The first sentence here isn't a bad sentence (aside from the part about the baby at the Last Supper, which sounds just a little apocryphal). It's a perfectly good sentence. Problem is, it's two perfectly good sentences:

Pope Francis
(washed) (dried) and (kissed)
the feet of 12 inmates and a baby

Pope Francis
(washed) (dried) and (kissed the feet of)
12 inmates and a baby

Which actually makes more sense, in light of the "willingness to serve others and to cleanse them completely" in the last sentence.

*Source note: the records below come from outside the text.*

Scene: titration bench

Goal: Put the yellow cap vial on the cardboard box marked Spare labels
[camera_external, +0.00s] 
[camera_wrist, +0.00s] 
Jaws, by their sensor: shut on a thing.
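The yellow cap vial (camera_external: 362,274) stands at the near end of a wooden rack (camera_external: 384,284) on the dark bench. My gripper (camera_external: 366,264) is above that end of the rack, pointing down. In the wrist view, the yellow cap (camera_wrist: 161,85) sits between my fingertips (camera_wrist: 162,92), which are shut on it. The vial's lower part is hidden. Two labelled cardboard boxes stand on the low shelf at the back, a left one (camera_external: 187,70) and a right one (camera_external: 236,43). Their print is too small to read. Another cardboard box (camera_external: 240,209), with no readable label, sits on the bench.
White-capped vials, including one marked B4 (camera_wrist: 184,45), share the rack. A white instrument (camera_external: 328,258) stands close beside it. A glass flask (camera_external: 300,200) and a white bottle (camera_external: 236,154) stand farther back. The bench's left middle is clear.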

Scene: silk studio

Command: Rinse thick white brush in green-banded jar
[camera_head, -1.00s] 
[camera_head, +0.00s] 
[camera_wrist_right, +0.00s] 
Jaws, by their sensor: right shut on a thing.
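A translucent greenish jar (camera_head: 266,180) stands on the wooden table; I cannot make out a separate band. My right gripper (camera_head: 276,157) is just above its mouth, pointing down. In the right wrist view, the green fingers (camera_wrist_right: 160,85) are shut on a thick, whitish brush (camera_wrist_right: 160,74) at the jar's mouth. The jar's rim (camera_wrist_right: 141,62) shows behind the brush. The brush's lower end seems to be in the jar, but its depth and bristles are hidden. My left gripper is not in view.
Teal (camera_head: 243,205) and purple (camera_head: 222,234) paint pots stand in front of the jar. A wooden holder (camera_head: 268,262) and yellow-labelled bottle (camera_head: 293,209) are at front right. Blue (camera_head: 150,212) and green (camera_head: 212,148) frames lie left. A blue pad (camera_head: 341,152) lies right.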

I'm inclined to cast this as an edited-in error. I can only find seven hits for that fairly distinctive sequence, all from last spring and none from what you'd call the "mainstream" press. Here's the AP this year:

VATICAN CITY (AP) — Pope Francis washed the feet of 12 inmates and a baby at Rome's main prison Thursday in a pre-Easter ritual meant to show his willingness to serve. He asked them to pray that he, too, might be cleansed of his "filth."
As the inmates wept, Francis knelt down, poured water from a pitcher onto one foot apiece, dried it and then kissed it, re-enacting the ritual that Jesus performed on his apostles before he was crucified.
Somebody's also run across the bizarre sub-peeve that holds that "re-enact" is redundant, though the OED takes the sense of a "dramatic reproduction" back to the 19th century. And the whole-body wash doesn't sound quite so literal in the seventh graf:
Speaking off-the-cuff as he has done for the past three years on Holy Thursday, Francis explained the foot-washing ceremony is meant to show Jesus' willingness to serve others like a slave, to cleanse and purify them completely.
All told, the editing time allotted to this brief didn't add much to the sum of human knowledge, seeming rather to subtract from it.
Much of the bad grammar you'll attend to during the average editing shift isn't "wrong" -- it's just right about more than one thing at a time. And if you're off on some particular snipe hunt of your own -- tracking and killing the complementizer* "that," for example -- while the pope is hosing people off in a prison, you are (to be kind about it) not part of the solution.

* AP calls it a conjunction, which is fine. I don't care what you call it, as long as you read the fairly sensible entry and apply it cluefully.